● **Problem to solve**
Every line below must be reproduced exactly. Copy them all.

● ● ● ●

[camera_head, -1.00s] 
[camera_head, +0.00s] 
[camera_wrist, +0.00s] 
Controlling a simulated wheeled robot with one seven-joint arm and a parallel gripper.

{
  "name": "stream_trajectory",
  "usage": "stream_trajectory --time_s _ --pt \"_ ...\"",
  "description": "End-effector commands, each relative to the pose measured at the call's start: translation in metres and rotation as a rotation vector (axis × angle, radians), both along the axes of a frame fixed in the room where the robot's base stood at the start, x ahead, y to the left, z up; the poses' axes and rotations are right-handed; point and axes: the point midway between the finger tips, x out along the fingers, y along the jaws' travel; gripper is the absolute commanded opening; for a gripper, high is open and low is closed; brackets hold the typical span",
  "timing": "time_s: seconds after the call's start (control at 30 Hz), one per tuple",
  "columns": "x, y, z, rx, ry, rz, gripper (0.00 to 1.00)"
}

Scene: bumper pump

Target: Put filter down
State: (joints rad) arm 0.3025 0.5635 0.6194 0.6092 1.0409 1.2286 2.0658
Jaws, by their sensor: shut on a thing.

● ● ● ●

● **Reply**
[camera_head, -1.00s] 
[camera_head, +0.00s] 
[camera_wrist, +0.00s] 
Controlling a simulated wheeled robot with one seven-joint arm and a parallel gripper.

{
  "name": "stream_trajectory",
  "usage": "stream_trajectory --time_s _ --pt \"_ ...\"",
  "description": "End-effector commands, each relative to the pose measured at the call's start: translation in metres and rotation as a rotation vector (axis × angle, radians), both along the axes of a frame fixed in the room where the robot's base stood at the start, x ahead, y to the left, z up; the poses' axes and rotations are right-handed; point and axes: the point midway between the finger tips, x out along the fingers, y along the jaws' travel; gripper is the absolute commanded opening; for a gripper, high is open and low is closed; brackets hold the typical span",
  "timing": "time_s: seconds after the call's start (control at 30 Hz), one per tuple",
  "columns": "x, y, z, rx, ry, rz, gripper (0.00 to 1.00)"
}

Scene: bumper pump

Target: Put filter down
State: (joints rad) arm 0.3025 0.5635 0.6194 0.6092 1.0409 1.2286 2.0658
Jaws, by their sensor: shut on a thing.

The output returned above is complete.